Stated goal:
Reproduce all the lines below exactly and omit the images.

Dataset excerpt:
□ □ □ □
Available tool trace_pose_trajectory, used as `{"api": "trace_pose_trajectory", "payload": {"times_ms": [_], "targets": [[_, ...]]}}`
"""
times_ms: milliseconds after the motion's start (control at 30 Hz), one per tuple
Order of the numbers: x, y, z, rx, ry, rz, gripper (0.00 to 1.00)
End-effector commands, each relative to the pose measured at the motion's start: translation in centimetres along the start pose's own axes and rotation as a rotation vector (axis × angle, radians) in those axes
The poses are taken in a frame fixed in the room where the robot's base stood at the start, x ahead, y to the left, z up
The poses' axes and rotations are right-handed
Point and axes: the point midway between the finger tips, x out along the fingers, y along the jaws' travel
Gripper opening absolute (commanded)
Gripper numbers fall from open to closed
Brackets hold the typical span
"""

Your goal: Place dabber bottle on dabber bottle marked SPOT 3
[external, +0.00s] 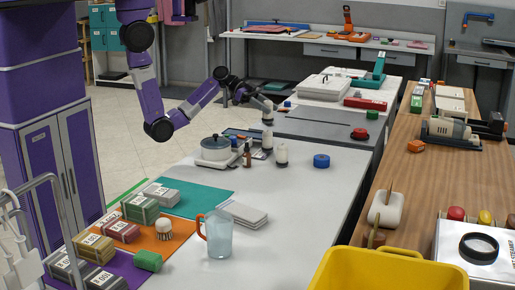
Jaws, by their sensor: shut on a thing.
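My gripper (267,117) is small in the external view, at the end of my purple and black arm, pointing down over the far part of the white table. It is shut on a white dabber bottle (267,138), which hangs upright below it. A second white dabber bottle (281,154) stands on the table just in front and to the right. I cannot read a label on either bottle, so SPOT 3 cannot be made out. Whether the held bottle touches the table is too small to tell.
A pot on a white base (214,152) and a brown bottle (247,155) stand to the left. A blue roll (321,160) lies to the right. A clear pitcher (218,238) and folded cloth (245,214) are nearer. The white table's right side (300,210) is clear.

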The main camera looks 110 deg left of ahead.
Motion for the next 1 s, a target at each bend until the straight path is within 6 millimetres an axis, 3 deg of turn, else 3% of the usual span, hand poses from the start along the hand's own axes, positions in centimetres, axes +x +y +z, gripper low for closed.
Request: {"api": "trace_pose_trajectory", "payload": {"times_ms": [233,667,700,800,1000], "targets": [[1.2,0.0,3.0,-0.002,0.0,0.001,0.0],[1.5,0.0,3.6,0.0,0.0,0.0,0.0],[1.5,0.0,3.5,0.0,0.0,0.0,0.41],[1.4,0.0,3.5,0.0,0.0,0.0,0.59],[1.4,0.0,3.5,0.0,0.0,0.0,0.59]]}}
□ □ □ □
Output for this task:
Available tool trace_pose_trajectory, used as `{"api": "trace_pose_trajectory", "payload": {"times_ms": [_], "targets": [[_, ...]]}}`
"""
times_ms: milliseconds after the motion's start (control at 30 Hz), one per tuple
Order of the numbers: x, y, z, rx, ry, rz, gripper (0.00 to 1.00)
End-effector commands, each relative to the pose measured at the motion's start: translation in centimetres along the start pose's own axes and rotation as a rotation vector (axis × angle, radians) in those axes
The poses are taken in a frame fixed in the room where the robot's base stood at the start, x ahead, y to the left, z up
The poses' axes and rotations are right-handed
Point and axes: the point midway between the finger tips, x out along the fingers, y along the jaws' travel
Gripper opening absolute (commanded)
Gripper numbers fall from open to closed
Brackets hold the typical span
"""

Your goal: Place dabber bottle on dabber bottle marked SPOT 3
[external, +0.00s] 
Jaws, by their sensor: shut on a thing.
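My gripper (267,117) is small in the external view, at the end of my purple and black arm, pointing down over the far part of the white table. It is shut on a white dabber bottle (267,138), which hangs upright below it. A second white dabber bottle (281,154) stands on the table just in front and to the right. I cannot read a label on either bottle, so SPOT 3 cannot be made out. Whether the held bottle touches the table is too small to tell.
A pot on a white base (214,152) and a brown bottle (247,155) stand to the left. A blue roll (321,160) lies to the right. A clear pitcher (218,238) and folded cloth (245,214) are nearer. The white table's right side (300,210) is clear.

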The main camera looks 110 deg left of ahead.
Motion for the next 1 s, a target at each bend until the straight path is within 6 millimetres an axis, 3 deg of turn, else 3% of the usual span, hand poses from the start along the hand's own axes, positions in centimetres, axes +x +y +z, gripper low for closed.
Request: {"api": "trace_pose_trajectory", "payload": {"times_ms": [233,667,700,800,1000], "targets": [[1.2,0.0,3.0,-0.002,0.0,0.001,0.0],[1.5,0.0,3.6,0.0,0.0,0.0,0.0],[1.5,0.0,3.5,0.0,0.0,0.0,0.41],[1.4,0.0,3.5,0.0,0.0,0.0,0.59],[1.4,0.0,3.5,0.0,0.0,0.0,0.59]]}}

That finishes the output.